WRITTEN EXERCISE:
Extract all lines in the data that contain the word "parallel".
start SUPPLIED MATERIAL
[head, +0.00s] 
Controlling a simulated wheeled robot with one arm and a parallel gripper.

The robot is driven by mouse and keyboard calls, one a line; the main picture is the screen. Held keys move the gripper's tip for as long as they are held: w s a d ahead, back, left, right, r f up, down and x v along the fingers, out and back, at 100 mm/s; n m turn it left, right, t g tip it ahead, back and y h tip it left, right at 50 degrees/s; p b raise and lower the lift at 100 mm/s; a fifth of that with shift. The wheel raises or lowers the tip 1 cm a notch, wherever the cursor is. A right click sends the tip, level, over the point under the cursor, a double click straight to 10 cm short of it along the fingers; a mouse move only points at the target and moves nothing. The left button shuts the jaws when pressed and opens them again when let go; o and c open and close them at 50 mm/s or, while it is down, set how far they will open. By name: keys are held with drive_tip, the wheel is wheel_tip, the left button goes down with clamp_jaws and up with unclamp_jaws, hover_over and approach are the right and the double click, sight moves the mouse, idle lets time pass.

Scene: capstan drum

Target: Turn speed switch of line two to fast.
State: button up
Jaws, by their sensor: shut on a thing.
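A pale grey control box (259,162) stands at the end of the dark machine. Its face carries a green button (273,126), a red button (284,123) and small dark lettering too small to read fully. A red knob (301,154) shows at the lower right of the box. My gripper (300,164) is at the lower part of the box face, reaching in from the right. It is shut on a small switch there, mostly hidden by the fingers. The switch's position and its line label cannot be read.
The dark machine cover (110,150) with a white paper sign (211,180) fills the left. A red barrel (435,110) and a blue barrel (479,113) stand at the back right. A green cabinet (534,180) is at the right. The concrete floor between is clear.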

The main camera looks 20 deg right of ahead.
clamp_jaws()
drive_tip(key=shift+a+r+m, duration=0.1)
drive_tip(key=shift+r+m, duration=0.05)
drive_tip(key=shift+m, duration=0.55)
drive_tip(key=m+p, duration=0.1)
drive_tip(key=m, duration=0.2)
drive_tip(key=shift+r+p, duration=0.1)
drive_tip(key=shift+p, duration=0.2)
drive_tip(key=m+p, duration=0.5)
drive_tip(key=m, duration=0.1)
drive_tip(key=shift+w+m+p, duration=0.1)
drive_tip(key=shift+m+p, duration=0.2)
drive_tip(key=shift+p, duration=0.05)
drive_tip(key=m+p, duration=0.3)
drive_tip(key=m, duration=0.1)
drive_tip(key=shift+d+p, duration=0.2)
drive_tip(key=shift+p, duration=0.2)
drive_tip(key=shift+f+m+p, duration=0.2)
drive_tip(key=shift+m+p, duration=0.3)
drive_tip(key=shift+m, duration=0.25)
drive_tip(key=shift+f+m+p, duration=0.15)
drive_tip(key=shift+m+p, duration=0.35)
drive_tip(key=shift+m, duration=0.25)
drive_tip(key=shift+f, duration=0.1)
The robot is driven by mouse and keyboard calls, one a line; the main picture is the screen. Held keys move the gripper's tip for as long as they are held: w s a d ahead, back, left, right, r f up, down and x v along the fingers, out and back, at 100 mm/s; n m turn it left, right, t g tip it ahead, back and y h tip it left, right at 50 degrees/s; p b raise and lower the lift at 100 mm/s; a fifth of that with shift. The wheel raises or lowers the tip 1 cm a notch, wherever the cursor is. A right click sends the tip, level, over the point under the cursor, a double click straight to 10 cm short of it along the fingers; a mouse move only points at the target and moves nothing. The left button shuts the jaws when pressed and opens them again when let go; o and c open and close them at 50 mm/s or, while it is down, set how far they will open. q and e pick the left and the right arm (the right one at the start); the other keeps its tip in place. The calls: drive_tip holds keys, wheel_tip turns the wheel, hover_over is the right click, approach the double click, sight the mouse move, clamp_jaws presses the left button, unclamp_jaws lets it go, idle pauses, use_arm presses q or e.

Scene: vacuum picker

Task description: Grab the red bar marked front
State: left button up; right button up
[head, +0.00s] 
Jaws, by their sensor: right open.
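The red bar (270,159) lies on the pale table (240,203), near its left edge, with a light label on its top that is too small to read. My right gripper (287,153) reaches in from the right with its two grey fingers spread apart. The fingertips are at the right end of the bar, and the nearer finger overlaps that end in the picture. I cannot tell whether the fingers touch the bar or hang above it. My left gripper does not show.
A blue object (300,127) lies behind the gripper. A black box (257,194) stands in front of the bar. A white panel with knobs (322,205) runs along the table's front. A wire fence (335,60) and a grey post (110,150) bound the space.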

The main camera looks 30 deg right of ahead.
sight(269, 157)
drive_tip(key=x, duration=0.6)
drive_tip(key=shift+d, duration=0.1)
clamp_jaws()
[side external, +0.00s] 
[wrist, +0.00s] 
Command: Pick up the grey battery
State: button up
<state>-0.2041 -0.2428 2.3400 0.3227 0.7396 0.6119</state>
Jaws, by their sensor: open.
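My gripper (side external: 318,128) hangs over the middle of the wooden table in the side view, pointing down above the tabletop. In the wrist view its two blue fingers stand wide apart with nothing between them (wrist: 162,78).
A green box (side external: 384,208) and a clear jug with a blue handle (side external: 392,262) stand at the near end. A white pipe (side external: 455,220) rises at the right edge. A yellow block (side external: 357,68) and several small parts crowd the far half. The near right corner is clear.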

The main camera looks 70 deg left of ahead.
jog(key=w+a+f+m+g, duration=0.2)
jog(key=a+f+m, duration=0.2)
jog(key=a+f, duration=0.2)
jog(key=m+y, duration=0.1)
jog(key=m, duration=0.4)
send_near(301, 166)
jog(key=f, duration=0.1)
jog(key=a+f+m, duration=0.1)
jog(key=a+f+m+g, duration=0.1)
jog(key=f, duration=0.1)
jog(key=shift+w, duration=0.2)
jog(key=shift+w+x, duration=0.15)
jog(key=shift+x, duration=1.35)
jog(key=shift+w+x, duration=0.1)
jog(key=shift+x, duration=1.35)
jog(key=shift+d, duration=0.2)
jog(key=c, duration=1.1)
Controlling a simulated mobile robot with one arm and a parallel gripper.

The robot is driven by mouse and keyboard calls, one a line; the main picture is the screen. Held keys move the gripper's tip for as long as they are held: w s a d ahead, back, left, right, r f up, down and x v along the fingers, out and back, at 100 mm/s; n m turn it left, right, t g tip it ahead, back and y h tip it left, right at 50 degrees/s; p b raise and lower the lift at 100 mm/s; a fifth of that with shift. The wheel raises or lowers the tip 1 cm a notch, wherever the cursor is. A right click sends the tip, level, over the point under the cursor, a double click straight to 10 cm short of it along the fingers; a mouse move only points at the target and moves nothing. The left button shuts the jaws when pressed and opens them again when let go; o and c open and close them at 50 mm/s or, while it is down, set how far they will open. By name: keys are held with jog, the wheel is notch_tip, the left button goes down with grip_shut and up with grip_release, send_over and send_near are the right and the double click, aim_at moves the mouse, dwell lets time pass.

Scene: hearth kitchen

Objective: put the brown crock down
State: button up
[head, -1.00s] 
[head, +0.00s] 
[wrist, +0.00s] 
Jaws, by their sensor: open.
end SUPPLIED MATERIAL
FINAL RESULT:
Controlling a simulated wheeled robot with one arm and a parallel gripper.
Controlling a simulated mobile robot with one arm and a parallel gripper.

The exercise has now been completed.